30. A media server according to claims 27 to 29, the media server comprising:

the input unit for retrieving the contextual data from the web technology application server; and

the speech unit for converting the contextual data into the translated speech for playback for the UE-A and/or UE-B.

31. A computer program comprising computer readable code means which when run on a media server causes the media server to perform the steps of:

capture a speech related to a voice over IP (VoIP) voice communication session;

translate the speech to a text;

create a contextual data by adding a service from a web based applications using the text.

32. A computer program according to claim 31, comprising computer readable code means which when run on the media server causes the media server to perform the step of converting the text to a subtitle.

33. A computer program according to claim 31 comprising computer readable code means which when run on the media server causes the media server to perform the step of converting the text to a translation.

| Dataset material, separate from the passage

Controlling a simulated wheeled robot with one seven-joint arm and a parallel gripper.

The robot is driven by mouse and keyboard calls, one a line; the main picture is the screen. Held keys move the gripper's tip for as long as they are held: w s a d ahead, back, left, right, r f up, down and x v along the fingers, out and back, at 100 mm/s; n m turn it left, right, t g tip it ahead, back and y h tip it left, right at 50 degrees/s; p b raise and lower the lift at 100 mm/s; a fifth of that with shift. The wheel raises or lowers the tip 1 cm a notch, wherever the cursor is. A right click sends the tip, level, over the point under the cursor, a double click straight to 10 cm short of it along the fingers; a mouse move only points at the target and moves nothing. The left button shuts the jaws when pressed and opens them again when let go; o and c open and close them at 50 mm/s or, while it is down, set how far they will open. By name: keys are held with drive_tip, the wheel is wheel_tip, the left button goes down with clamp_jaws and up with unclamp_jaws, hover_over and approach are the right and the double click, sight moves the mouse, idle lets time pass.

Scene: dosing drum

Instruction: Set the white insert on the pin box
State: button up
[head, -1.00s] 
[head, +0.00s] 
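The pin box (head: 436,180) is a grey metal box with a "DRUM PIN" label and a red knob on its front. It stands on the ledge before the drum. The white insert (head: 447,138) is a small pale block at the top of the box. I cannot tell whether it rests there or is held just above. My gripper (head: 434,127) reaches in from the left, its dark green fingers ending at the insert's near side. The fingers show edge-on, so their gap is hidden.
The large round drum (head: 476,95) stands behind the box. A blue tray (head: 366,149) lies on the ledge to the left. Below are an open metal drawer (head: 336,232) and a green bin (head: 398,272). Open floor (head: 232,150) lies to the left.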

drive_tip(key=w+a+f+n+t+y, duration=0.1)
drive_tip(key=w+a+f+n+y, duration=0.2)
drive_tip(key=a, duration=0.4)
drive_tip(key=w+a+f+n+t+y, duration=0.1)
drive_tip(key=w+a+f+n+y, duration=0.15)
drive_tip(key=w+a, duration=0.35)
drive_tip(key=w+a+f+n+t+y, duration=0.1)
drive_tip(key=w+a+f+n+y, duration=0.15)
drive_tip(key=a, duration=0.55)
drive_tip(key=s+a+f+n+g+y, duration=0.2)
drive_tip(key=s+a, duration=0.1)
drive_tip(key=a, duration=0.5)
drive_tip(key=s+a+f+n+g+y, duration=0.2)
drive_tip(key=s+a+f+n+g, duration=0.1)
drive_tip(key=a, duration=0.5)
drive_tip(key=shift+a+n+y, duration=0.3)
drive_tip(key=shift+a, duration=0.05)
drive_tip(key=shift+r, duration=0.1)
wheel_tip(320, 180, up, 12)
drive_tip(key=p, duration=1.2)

34. A computer program according to claims 32 and 33, comprising computer readable code means which when run on the media server causes the media server to perform the step of converting the subtitles and the translation into a speech.

35. A computer program according to claim 31, comprising computer readable code means which when run on the media server causes the media server to perform the step of converting the text an advertisement for a user equipment A (UE-A) and/or a user equipment B (UE-B).

36. A computer program according to claim 31, comprising computer readable code means which when run on the media server causes the media server to perform the step of outputting a location based information for a user equipment A (UE-A) and/or a user equipment B (UE-B).

37. A computer program product for a media server connected to a voice over IP (VoIP) voice communication session, the computer program product comprises a computer program according to anyone of claims 31 to 36 and a memory, wherein the computer program is stored in the memory.